Revue de presse/audio

"La laïcité, une cause commune à tous nos espaces sociaux" (France Inter, 31 mars 13)

Dans "Cause commune, tu m’intéresses" par Abdennour Bidar 2 avril 2013

Avec Alain Seksig (Haut Conseil à l’intégration), Natalia Baleato (crèche Baby-Loup).

Ecouter l’émission : "La laïcité, une cause commune à tous nos espaces sociaux".

"Si j’ai décidé de consacrer l’émission d’aujourd’hui à la question de la laïcité, c’est à la suite de l’arrêt de la Cour de cassation du 19 mars dernier – qui concerne l’affaire de la crèche Baby Loup de Chanteloup-les-Vignes. [...]

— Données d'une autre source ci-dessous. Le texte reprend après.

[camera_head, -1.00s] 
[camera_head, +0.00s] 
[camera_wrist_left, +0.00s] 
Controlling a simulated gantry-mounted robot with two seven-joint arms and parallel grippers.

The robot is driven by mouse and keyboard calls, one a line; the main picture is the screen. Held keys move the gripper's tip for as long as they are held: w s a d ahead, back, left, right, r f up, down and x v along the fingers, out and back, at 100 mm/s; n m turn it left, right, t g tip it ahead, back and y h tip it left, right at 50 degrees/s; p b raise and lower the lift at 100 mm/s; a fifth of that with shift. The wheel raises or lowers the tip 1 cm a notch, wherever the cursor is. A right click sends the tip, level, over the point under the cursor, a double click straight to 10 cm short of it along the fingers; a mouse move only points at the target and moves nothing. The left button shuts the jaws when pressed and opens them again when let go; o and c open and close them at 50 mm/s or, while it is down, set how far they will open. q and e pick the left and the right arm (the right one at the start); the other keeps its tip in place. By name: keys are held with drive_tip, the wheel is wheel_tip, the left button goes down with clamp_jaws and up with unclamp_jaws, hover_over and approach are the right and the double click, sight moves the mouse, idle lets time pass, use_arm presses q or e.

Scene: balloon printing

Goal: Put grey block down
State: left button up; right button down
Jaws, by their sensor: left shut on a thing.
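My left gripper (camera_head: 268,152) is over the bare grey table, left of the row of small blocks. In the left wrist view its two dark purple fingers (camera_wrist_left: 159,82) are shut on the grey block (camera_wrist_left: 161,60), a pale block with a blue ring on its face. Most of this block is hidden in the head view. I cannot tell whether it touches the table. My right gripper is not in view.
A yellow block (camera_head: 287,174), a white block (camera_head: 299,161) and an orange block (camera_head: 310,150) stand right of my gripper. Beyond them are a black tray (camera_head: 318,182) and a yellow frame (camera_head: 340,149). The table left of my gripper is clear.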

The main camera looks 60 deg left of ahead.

Pourquoi un tel choix ? Agathe Maire, notre chroniqueuse, est allée poser la question à Natalia Baleato, la directrice de la crèche Baby Loup. Nous l’entendrons tout à l’heure. Mais il me semble évident que c’est par idéal républicain que cette crèche s’est donné une telle règle laïque... Or c’est là précisément ce qui rend très difficile à comprendre cette décision de la Cour de cassation, que je viens d’évoquer et qui au nom de la République vient donc de sanctionner ce choix pourtant républicain ! Voilà qui est particulièrement étranger, et dont on peut discuter. [...]

Nous avons là une institution de la République – sa plus haute instance judiciaire en l’occurrence, la Cour de cassation – qui au nom du droit existant interdit donc à des citoyens de donner à leur activité professionnelle des règles républicaines ! Voilà qui est pour le moins abracadabrantesque, aurait dit un certain président ! Car c’est ici la République contre elle-même… La République contre la laïcité républicaine… la République qui interdit d’être républicain…

Et à n’en pas douter, hélas, les conséquences de cette décision seront tout à fait redoutables… Pourquoi ? Et bien parce qu’on vient de refuser que cette entreprise privée participe à la responsabilité de faire vivre le principe de laïcité ; et parce qu’en refusant ainsi qu’une entreprise privée associe ses salariés à la responsabilité de neutralité laïque assumée par les salariés du public, la Cour de cassation risque tout bonnement de casser la France en deux et de fragiliser le principe de laïcité de manière extrêmement grave.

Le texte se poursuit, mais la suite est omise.